▶ _YOUR TASK_
In the records that follow, the lines from the one containing "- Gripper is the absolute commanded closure" to the one containing "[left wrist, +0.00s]", inclusive, are to be given again exactly.

++++++++

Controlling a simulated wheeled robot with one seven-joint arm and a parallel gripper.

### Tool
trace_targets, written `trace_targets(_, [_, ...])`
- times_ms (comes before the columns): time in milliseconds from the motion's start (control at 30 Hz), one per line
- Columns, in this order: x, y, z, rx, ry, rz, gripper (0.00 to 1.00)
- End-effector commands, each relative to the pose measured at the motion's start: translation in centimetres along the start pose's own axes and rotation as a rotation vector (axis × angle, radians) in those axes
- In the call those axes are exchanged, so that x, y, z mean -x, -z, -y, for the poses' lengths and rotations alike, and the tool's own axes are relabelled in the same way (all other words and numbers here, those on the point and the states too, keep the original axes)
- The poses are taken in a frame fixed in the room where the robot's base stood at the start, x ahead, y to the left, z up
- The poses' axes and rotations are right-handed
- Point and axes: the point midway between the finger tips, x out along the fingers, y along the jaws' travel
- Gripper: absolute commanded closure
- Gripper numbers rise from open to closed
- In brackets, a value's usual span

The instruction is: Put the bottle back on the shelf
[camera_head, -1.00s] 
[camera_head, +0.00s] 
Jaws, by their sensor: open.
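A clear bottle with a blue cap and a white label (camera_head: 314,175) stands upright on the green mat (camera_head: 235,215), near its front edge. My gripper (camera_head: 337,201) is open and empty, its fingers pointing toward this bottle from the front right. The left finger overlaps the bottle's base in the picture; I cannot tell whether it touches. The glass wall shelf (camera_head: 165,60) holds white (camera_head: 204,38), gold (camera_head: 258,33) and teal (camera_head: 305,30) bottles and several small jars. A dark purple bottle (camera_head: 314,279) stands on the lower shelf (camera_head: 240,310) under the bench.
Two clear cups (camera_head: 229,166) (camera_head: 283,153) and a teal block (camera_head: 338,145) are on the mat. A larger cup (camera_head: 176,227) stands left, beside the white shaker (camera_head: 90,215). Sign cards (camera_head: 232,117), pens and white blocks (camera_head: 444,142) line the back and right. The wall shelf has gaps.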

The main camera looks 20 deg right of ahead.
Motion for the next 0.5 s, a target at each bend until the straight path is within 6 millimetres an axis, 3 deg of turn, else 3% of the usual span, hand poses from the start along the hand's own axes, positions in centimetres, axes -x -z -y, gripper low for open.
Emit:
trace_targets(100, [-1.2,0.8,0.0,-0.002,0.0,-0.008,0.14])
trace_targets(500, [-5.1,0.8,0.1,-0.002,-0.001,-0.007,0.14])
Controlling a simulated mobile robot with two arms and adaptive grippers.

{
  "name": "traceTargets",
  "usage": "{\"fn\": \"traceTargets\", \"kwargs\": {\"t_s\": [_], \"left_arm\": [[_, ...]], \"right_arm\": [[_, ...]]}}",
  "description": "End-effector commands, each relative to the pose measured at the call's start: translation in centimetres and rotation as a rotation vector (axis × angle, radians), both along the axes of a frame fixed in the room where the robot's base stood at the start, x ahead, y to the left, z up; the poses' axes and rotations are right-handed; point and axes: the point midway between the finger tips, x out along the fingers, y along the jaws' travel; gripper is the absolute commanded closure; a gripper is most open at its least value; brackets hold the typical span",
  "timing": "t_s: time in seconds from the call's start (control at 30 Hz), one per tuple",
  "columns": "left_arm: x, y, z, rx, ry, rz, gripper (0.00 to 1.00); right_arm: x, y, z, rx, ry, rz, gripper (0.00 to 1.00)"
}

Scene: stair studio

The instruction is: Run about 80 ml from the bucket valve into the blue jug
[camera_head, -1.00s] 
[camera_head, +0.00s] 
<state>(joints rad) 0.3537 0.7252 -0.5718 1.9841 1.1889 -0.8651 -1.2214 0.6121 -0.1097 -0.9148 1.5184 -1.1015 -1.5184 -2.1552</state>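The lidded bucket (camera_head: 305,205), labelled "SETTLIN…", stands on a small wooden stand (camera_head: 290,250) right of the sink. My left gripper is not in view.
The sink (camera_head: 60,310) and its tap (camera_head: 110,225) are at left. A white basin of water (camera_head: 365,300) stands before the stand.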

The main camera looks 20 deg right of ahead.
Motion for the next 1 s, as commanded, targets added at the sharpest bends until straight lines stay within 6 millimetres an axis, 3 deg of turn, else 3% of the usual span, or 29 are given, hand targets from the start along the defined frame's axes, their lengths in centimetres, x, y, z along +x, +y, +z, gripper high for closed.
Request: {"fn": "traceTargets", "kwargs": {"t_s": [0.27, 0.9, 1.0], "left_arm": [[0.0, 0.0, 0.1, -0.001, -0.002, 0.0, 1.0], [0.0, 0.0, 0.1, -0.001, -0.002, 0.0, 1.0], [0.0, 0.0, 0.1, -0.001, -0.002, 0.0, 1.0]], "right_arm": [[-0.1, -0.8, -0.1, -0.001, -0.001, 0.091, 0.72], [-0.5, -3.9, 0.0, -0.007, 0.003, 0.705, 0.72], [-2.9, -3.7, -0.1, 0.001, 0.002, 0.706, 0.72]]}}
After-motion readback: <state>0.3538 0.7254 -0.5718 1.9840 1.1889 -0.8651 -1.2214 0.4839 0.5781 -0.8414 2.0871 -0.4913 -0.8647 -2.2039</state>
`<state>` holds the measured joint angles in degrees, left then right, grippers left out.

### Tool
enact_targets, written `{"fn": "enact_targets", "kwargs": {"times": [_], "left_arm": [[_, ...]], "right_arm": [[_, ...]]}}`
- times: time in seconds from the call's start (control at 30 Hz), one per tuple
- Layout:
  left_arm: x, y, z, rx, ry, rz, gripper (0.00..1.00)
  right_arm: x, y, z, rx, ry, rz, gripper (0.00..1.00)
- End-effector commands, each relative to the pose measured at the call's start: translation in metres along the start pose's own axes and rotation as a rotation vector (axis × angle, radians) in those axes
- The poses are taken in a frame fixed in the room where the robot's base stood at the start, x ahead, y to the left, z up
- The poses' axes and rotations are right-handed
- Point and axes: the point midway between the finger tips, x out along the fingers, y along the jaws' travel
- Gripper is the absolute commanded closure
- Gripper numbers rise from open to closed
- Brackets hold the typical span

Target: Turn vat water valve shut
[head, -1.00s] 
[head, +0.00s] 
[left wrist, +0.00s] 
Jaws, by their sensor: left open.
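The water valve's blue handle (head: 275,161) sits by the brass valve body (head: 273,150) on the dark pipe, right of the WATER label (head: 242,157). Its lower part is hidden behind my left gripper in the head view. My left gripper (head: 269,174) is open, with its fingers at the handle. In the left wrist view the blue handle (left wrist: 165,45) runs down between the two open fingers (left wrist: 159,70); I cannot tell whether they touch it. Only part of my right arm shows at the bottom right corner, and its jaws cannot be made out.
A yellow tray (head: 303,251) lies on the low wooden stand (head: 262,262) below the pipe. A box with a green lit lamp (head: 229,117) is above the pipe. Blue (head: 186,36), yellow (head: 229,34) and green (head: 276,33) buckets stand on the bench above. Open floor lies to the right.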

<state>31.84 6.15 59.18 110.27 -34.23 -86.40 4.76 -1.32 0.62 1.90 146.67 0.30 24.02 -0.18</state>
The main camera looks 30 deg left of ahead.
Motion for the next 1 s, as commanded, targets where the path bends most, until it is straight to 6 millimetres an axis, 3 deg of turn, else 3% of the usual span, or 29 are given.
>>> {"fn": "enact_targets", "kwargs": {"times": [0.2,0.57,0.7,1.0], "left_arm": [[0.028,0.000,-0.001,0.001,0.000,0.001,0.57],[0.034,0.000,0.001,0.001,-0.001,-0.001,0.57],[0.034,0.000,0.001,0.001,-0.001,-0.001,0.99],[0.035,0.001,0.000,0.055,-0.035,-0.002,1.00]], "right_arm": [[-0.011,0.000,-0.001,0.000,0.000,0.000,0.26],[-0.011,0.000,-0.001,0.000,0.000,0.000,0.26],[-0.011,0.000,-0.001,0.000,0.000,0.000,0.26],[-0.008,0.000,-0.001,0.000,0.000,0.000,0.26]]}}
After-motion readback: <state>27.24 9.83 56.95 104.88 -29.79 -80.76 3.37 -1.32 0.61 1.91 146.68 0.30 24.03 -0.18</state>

++++++++

▶ _EXPECTED ANSWER_
- Gripper is the absolute commanded closure
- Gripper numbers rise from open to closed
- Brackets hold the typical span

Target: Turn vat water valve shut
[head, -1.00s] 
[head, +0.00s] 
[left wrist, +0.00s] 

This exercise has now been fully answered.